Nous sommes arrivés à minuit à Chamonix et je n'ai jamais regretté de ne pas avoir accepté l'aide proposée par Zébulon (le vol aurait sans doute eu lieu et je ne vous parle pas de la descente à pied du sommet du Mont-Blanc jusqu'à Chamonix en étant partis le matin vers 2h30 du refuge des Cosmiques...
).
Des amis me disent parfois que je prends trop de marges pour envisager mes vols et que je pourrais accepter certaines conditions qui me semblent quelque peu foireuses.
Chacun de nous met son propre curseur au niveau qu'il souhaite.
Je préfère être trop prudent vis-à-vis de mes capacités personnelles plutôt que pas assez.
De toute façon je n'ai aucun plaisir à être en l'air lorsque je ne me sens pas bien là-haut (c'est déjà arrivé bien sûr), alors que je connais des amis pilotes qui apprécient d'avoir vécu un vol difficile et "éprouvant" !
Chacun a vraiment son approche par rapport à cela.
Personnellement cela ne me gêne pas d'avoir raté un vol magnifique qui aurait sans doute pu avoir lieu...
Qu'est-ce qu'un vol de plus ou de moins dans une vie ?
La plupart des pilotes que je connais qui se sont fait mal, voire très mal, étaient en général des pilotes qui se donnaient des marges de sécurité très faibles et qui avaient un vrai plaisir à se rapprocher au plus près de leurs limites personnelles.
Ils étaient vraiment contents d'avoir réussi à gérer un vol en conditions difficiles, voire carrément foireuses, alors que je déteste cela.
De toute façon, dès que les conditions en vol ne sont plus agréables pour moi, j'abrège le vol et je vais me poser, et certains pilotes viennent ensuite me trouver en me demandant pourquoi je suis allé me poser alors qu'il était possible de tenir encore en l'air...
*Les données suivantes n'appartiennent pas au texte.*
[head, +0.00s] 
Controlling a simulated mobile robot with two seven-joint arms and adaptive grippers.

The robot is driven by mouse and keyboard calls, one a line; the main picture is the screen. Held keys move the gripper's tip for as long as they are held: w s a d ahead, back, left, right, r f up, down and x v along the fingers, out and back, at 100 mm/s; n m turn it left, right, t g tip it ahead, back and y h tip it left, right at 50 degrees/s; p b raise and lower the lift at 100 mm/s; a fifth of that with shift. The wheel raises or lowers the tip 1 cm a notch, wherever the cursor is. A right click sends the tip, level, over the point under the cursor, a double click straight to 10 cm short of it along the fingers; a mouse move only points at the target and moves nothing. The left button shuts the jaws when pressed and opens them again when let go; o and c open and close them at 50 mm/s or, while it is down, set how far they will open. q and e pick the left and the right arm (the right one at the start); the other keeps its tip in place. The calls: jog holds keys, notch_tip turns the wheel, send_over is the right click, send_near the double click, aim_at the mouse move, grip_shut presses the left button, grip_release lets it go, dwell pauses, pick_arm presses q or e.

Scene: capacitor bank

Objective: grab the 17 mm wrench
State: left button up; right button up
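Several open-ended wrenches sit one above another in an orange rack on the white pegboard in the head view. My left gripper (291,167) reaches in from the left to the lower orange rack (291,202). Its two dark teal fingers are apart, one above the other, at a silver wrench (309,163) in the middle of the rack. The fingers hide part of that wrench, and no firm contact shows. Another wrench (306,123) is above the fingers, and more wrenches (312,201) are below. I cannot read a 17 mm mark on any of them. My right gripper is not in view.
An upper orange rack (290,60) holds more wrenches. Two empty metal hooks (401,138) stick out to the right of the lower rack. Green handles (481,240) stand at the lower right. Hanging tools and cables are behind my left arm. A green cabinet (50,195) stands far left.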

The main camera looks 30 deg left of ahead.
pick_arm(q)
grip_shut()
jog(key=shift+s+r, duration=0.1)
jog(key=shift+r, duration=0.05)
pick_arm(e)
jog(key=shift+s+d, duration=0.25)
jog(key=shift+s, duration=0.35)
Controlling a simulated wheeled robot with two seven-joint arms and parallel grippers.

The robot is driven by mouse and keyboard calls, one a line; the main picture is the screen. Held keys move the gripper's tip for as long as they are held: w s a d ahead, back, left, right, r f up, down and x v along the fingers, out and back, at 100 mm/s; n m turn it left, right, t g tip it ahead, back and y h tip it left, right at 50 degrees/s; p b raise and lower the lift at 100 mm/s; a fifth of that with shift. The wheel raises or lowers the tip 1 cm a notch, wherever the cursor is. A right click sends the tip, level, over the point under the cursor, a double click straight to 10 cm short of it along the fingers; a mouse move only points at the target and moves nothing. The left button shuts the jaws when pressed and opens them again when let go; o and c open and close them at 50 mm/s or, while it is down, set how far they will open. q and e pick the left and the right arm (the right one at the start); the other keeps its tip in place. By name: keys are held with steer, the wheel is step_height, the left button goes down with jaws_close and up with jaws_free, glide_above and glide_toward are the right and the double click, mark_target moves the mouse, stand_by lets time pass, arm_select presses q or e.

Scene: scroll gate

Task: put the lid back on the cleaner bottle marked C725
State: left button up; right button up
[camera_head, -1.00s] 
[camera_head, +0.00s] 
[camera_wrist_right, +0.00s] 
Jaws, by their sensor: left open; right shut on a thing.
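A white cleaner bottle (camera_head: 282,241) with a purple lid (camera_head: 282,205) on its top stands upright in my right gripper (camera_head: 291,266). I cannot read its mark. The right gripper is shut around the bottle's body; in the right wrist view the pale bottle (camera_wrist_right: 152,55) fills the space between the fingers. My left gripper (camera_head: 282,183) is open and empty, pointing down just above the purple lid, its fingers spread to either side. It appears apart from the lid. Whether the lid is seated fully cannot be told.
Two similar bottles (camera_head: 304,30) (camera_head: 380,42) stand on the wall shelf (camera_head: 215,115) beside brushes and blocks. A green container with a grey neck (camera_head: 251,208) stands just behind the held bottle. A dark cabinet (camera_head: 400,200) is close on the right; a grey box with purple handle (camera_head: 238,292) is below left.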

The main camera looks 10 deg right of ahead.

Cela ne veut bien sûr pas dire qu'il ne m'arrivera jamais de me retrouver dans des conditions qui dépasseront mes compétences, mais j'aurais pris, autant que je puisse le sentir, les marges de sécurité qui me semblent nécessaires...
Cela n'évitera peut-être pas un jour le mauvais choix et de mauvaises conséquences et j'en suis tout à fait conscient.